Goal:
Repeat exactly the lines beginning at the one that contains "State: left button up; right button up" and running to the end of the material. Omit the pictures.

Stored data:
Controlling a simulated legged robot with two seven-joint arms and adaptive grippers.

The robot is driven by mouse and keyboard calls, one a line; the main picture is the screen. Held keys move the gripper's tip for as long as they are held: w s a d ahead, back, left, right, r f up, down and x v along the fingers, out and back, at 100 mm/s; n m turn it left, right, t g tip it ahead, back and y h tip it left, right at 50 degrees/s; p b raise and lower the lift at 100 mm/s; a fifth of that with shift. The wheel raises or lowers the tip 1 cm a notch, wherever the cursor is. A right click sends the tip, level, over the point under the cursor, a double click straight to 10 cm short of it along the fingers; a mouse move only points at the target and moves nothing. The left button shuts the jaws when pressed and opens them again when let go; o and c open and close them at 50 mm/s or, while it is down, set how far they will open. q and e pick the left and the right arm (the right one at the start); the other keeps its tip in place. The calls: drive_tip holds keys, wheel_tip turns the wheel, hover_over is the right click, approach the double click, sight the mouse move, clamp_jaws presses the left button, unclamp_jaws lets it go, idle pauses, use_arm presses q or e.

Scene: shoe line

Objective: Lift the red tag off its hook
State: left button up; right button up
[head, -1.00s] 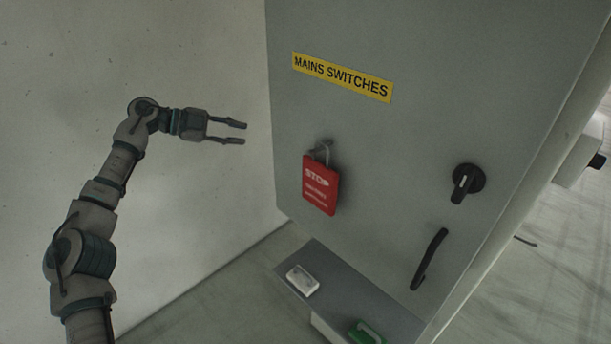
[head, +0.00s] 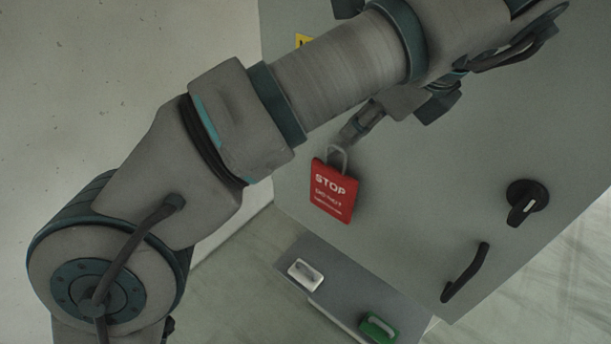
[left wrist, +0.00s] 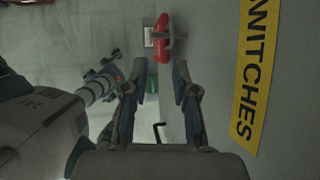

Answer to the problem:
State: left button up; right button up
[head, -1.00s] 
[head, +0.00s] 
[left wrist, +0.00s] 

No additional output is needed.